International Banking and Cross-Border Effects of Regulation: Lessons from Hong Kong
HKIMR Working Paper No.12/2016
29 Pages Posted: 8 Jul 2016
Date Written: July 5, 2016
Using a confidential dataset of foreign bank affiliates (FBA) in Hong Kong, this study finds evidence of an international transmission of prudential policies through banks’ balance sheets from a host country perspective. Specifically, in response to tighter capital requirements in the home country, parent banks with a higher Tier 1 capital ratio tend to sustain higher loan growth by their FBAs in Hong Kong than their peers. When a tighter liquidity requirement is considered, differences in parent banks’ core deposit shares and reliance on net intragroup funding are found to significantly affect the loan response of FBAs in Hong Kong.
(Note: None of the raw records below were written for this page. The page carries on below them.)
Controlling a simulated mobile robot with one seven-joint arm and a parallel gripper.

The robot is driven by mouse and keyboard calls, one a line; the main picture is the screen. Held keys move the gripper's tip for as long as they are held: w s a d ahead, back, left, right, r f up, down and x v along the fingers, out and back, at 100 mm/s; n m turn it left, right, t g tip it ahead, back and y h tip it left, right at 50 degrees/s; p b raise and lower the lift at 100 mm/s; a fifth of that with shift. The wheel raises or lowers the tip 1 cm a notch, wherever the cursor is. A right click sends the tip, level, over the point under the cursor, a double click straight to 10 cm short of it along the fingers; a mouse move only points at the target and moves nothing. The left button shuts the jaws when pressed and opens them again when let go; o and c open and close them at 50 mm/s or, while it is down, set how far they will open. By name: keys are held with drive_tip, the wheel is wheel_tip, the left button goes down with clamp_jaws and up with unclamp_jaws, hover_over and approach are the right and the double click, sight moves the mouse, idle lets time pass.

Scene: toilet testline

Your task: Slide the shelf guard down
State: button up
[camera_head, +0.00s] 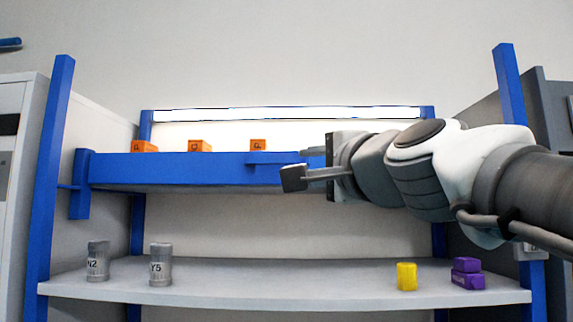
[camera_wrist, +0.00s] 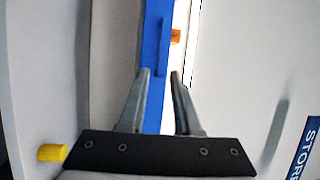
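The shelf guard (camera_head: 170,170) is a long blue bar across the front of the upper shelf, with a small raised blue handle (camera_head: 270,158) on its face. A blue bracket (camera_head: 79,185) joins its left end to the left post. My gripper (camera_head: 302,166) is at the right part of the guard, covering its right end. In the wrist view, the open fingers (camera_wrist: 160,76) appear on either side of the blue guard (camera_wrist: 151,28). The handle (camera_wrist: 162,46) shows just beyond the fingertips. I cannot tell whether the fingers touch the bar.
Orange blocks (camera_head: 200,146) sit on the upper shelf behind the guard. The lower shelf (camera_head: 270,291) holds grey canisters (camera_head: 161,264) at left, and a yellow piece (camera_head: 406,276) and purple blocks (camera_head: 467,273) at right. Blue posts (camera_head: 51,180) stand at both sides. The lower shelf's middle is clear.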

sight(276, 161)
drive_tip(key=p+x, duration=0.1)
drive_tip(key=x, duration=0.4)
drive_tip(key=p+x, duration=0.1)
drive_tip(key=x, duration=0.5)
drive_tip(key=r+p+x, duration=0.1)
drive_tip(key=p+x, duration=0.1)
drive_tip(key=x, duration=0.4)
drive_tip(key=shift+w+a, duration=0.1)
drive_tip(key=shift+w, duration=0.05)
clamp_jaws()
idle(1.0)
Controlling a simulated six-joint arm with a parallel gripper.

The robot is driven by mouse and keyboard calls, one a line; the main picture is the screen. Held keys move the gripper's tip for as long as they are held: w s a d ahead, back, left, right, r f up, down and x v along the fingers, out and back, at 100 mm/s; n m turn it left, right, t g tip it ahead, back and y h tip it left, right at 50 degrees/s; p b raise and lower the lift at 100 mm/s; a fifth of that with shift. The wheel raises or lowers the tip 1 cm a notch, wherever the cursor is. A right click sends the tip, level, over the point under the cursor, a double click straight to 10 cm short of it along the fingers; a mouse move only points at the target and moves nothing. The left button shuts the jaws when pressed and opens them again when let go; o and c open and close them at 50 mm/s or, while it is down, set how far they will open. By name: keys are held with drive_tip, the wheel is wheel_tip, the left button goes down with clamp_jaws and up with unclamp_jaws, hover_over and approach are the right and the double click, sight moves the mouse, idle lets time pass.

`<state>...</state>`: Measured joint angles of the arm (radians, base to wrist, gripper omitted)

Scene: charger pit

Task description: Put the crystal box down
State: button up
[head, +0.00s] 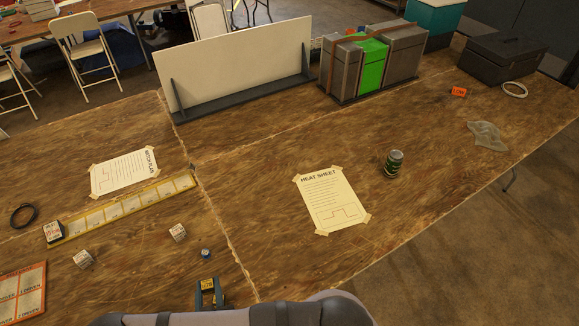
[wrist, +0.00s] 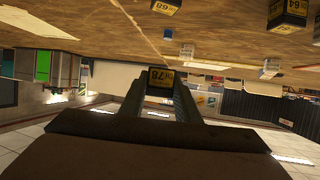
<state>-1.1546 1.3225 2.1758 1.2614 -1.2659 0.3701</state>
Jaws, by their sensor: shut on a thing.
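My gripper (head: 209,290) is at the front of the table in the head view, just above my arm. It is shut on a small dark crystal box, and the box's top with a yellow label shows between the fingers. In the wrist view, which is upside down, the crystal box (wrist: 161,78) sits between the two fingers, with a number like 78 on its label. It appears held clear of the table. The underside of the box is hidden. A yellow strip marked into squares (head: 125,208) lies to the upper left, with a dark box (head: 53,231) at its left end.
Two pale small boxes (head: 83,259) (head: 177,232) and a small blue-grey piece (head: 205,253) stand near my gripper. A heat sheet (head: 332,200) and a green can (head: 394,163) are to the right. A red-edged mat (head: 22,292) lies at left. Bare wood lies between.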

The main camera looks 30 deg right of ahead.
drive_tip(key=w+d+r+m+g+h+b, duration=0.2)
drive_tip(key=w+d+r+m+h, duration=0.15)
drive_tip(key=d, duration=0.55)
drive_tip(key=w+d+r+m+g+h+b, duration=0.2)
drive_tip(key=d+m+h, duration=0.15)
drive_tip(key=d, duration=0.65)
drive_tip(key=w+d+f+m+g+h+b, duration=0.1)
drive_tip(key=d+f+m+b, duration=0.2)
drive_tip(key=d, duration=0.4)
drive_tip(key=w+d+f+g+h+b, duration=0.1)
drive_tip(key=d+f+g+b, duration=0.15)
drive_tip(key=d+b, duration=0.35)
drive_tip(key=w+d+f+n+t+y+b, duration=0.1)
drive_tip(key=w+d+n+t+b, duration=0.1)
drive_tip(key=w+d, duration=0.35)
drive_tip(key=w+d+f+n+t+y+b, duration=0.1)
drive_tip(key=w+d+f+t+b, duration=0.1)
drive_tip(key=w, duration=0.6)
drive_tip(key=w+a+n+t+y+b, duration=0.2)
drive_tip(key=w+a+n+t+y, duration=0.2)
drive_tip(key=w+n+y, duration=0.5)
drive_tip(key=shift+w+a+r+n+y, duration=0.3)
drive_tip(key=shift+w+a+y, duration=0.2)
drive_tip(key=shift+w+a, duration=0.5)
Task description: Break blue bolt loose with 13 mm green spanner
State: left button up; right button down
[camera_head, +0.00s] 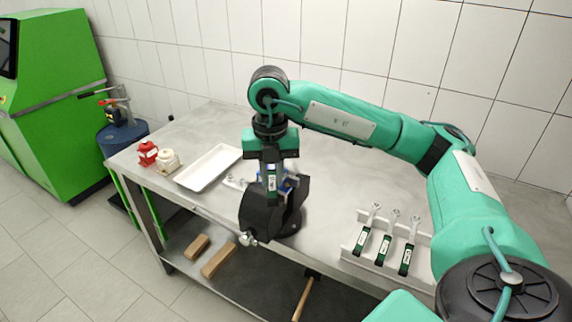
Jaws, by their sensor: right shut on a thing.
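My left gripper is not in view.
Several spanners (385,250) lie in a white rack (352,256) on the right of the bench (325,190). A white tray (210,167), a red item (148,153) and a cream item (167,161) stand at left. Wooden blocks (219,259) lie on the lower shelf.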

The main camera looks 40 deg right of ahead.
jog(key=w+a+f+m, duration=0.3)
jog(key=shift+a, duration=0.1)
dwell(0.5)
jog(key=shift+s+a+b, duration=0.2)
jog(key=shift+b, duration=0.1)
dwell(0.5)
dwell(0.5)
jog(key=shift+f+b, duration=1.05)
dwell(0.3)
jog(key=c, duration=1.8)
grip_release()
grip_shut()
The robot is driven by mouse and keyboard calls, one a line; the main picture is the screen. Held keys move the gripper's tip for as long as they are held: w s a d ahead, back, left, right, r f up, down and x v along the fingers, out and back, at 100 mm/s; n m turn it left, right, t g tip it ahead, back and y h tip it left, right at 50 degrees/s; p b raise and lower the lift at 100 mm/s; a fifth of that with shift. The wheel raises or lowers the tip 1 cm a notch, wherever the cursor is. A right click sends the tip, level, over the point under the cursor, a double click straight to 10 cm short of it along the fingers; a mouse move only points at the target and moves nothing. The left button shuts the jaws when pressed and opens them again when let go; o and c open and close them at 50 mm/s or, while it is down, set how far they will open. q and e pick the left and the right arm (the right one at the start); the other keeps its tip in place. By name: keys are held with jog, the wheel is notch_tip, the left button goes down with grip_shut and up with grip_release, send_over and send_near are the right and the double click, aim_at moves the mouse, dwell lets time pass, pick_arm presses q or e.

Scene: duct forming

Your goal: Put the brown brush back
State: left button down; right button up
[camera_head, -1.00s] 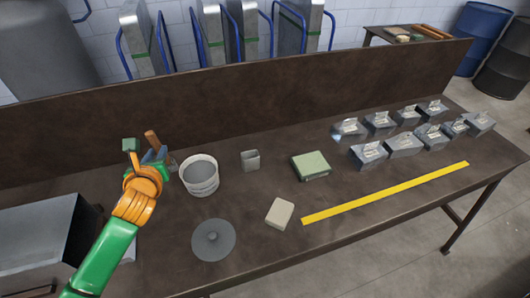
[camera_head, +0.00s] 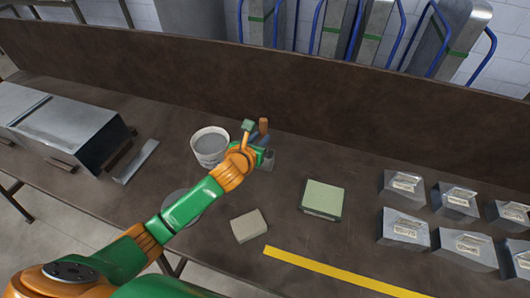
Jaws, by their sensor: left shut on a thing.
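My left gripper (camera_head: 257,145) is shut on the brown brush (camera_head: 264,126), whose brown handle sticks up above the fingers. The brush's lower end is hidden by the gripper. A small grey metal cup (camera_head: 269,161) stands on the bench right by the gripper, partly hidden by it. I cannot tell whether the brush is inside the cup or above it. My right gripper is out of view.
A white bucket (camera_head: 210,145) of grey stuff stands just left of the gripper. A grey disc (camera_head: 176,203) lies partly behind my arm. A beige block (camera_head: 249,226), a green box (camera_head: 322,198), a yellow strip (camera_head: 340,275) and several metal boxes (camera_head: 403,228) lie nearer or to the right.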

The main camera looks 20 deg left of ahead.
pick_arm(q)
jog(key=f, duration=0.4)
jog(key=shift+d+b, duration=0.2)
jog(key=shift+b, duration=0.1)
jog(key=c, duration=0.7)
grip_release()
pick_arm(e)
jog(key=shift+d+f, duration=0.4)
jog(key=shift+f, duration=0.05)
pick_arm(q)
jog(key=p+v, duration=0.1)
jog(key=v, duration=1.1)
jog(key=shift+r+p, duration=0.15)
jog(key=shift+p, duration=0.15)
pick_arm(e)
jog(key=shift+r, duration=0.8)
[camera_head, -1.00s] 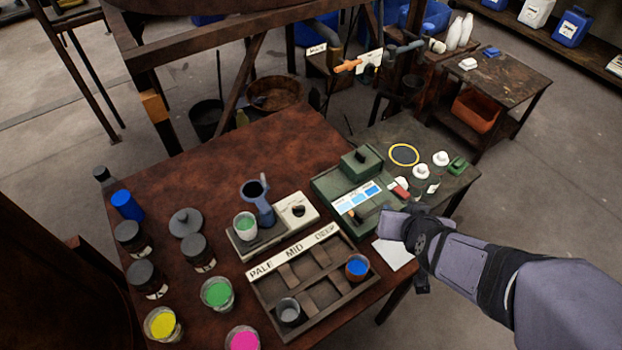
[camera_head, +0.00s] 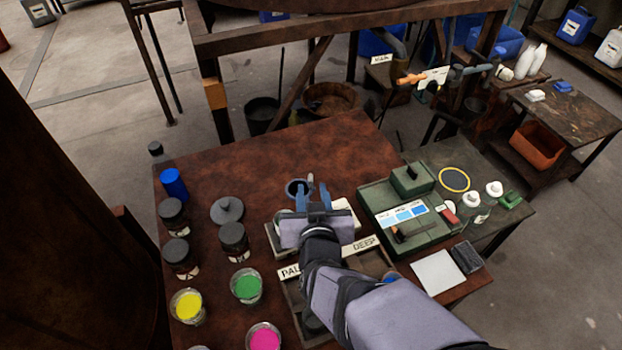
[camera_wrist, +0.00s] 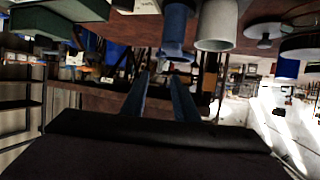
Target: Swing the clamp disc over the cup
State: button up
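The clamp is a blue-grey post with a round, dark-centred top (camera_head: 296,187). It stands at the back of a grey stand on the brown table, and my gripper hides its lower part in the head view. The cup (camera_head: 283,214) is pale, mostly hidden behind my gripper in front of the clamp. In the wrist view, which is upside down, the blue clamp post (camera_wrist: 175,28) is beside the pale cup (camera_wrist: 215,26). My gripper (camera_head: 312,189) is over the stand, its two blue fingers apart and seemingly empty. They also show in the wrist view (camera_wrist: 160,80). Contact with the clamp cannot be told.
A white box (camera_head: 345,212) adjoins the stand on the right. A green device (camera_head: 408,232) is farther right. Yellow, green (camera_head: 246,286) and pink cups stand in front. The table's back is clear.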

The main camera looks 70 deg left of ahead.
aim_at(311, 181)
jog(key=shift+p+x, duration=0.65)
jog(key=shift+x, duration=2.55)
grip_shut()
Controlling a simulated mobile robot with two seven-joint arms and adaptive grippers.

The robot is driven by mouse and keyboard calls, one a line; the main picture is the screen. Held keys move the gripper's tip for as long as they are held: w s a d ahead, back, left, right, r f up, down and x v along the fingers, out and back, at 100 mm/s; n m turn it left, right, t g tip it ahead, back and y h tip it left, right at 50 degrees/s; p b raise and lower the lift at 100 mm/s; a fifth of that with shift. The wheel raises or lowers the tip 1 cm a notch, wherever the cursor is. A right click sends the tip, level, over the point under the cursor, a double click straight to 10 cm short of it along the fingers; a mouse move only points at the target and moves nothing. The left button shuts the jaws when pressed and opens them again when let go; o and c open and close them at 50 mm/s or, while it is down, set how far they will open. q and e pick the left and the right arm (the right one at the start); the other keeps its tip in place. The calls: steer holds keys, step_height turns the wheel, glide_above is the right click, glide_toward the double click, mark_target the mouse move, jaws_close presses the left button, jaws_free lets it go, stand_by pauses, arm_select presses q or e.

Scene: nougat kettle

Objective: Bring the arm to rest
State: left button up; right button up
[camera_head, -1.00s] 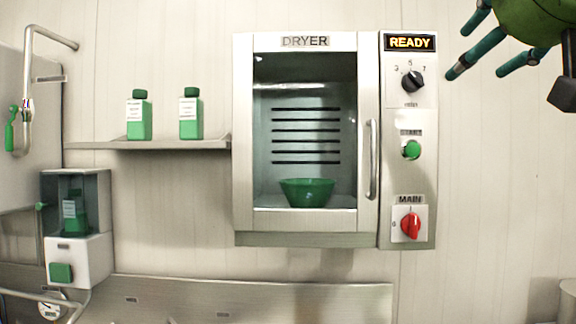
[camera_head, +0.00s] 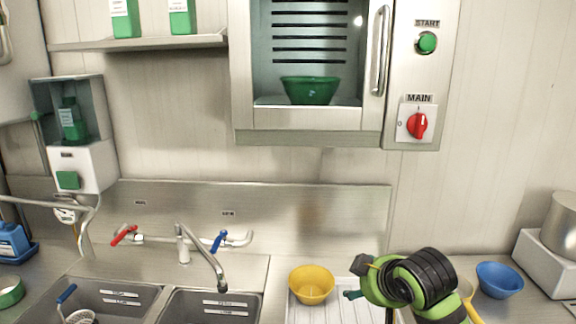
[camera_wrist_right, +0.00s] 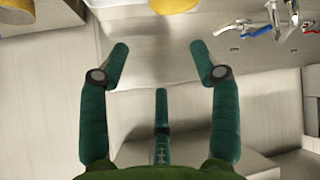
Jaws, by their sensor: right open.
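My right arm (camera_head: 412,284), green and black, shows low in the head view, above the counter and right of the yellow bowl. In the right wrist view my right gripper (camera_wrist_right: 158,60) is open, its teal fingers spread and nothing between them. Only a small teal part of the gripper shows in the head view; the rest is hidden by the wrist. My left gripper is not in view. The dryer (camera_head: 308,138) on the wall has its door shut, with a green bowl (camera_head: 310,90) inside behind the glass.
A yellow bowl (camera_head: 312,285) stands on a ribbed drainboard, and a blue bowl (camera_head: 499,280) stands farther right. The sink (camera_head: 150,291) with its tap (camera_head: 205,262) is at the lower left. A pot (camera_head: 562,225) stands on a white block at the right edge.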

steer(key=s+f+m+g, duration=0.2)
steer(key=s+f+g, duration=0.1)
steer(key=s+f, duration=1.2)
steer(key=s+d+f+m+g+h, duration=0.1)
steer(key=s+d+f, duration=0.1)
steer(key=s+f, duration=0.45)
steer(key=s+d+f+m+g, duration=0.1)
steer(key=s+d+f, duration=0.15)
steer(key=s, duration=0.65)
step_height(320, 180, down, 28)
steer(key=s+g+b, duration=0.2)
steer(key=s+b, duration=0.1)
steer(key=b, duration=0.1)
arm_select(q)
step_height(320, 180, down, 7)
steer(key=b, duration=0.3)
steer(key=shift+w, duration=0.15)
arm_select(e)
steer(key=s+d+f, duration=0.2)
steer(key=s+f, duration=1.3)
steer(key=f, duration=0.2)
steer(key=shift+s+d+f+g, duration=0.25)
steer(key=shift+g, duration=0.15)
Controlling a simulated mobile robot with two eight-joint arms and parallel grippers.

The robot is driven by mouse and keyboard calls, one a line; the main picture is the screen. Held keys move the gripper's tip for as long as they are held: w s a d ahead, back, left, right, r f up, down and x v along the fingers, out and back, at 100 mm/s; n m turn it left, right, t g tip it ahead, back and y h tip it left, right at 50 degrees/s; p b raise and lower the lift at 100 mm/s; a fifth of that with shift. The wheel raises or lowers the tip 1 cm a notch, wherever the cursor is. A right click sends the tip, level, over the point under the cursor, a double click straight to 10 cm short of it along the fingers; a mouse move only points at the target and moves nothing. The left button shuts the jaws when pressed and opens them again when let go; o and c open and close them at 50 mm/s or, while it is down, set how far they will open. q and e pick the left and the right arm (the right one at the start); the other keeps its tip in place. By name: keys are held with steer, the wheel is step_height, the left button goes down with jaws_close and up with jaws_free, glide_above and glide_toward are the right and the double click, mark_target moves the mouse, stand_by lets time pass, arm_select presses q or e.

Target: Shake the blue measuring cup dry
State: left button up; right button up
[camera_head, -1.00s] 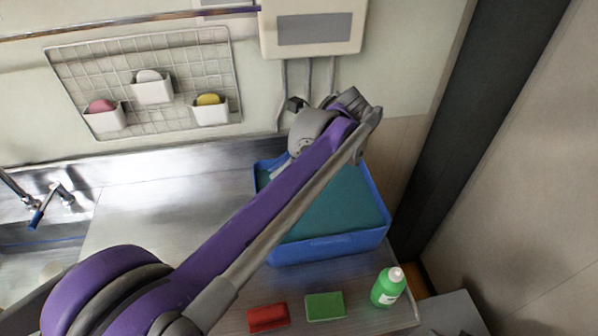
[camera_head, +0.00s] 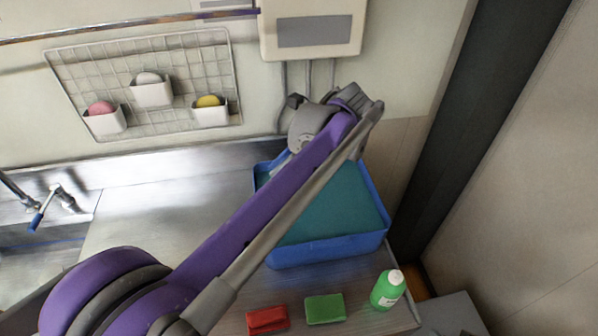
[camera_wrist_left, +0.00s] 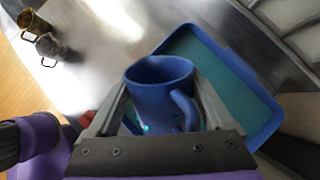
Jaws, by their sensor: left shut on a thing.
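The blue measuring cup (camera_wrist_left: 158,92) is in the middle of the left wrist view. Its handle points to the lower right and its open rim faces away from my wrist. My left gripper (camera_wrist_left: 163,80) is shut on it, with one grey finger on each side. In the head view, my purple and grey left arm reaches from the lower left to above the blue bin (camera_head: 330,250), near the wall. There the cup and fingers are hidden behind the arm. My right gripper is not in view.
A red sponge (camera_head: 267,320), a green sponge (camera_head: 325,308) and a green bottle (camera_head: 387,290) stand before the bin. A wire rack (camera_head: 190,60) with several soap holders hangs on the wall. A faucet (camera_head: 58,200) is at left. Two mugs (camera_wrist_left: 48,44) show in the wrist view.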

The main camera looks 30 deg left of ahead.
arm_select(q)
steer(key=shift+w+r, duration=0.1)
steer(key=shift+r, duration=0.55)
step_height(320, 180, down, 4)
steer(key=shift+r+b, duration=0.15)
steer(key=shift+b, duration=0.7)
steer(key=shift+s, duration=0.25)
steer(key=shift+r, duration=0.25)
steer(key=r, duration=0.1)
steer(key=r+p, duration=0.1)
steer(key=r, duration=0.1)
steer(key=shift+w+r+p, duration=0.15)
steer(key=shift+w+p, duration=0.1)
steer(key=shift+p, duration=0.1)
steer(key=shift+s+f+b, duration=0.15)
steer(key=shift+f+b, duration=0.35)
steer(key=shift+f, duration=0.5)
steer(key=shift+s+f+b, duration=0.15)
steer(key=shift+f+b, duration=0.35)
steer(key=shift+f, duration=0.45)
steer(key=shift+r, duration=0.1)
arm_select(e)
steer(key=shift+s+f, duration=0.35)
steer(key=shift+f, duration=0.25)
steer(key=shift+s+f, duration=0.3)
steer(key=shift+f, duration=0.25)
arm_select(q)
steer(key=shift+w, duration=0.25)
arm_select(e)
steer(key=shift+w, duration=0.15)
One implication is that from a host supervisor’s perspective, understanding the balance sheet structure of a FBA’s parent bank is important in assessing the international transmission of prudential policies. Regarding the impact on the loan supply of the Hong Kong banking sector, our findings show that the size of the spillover effects for the overall capital requirement and reserve requirement are larger than those for sector-specific prudential measures. The relatively smaller spillover effects for sector-specific prudential measures can be partly explained by a significant portfolio rebalancing effect both across and within affiliates of international banks, making the net impact on the host country less clear.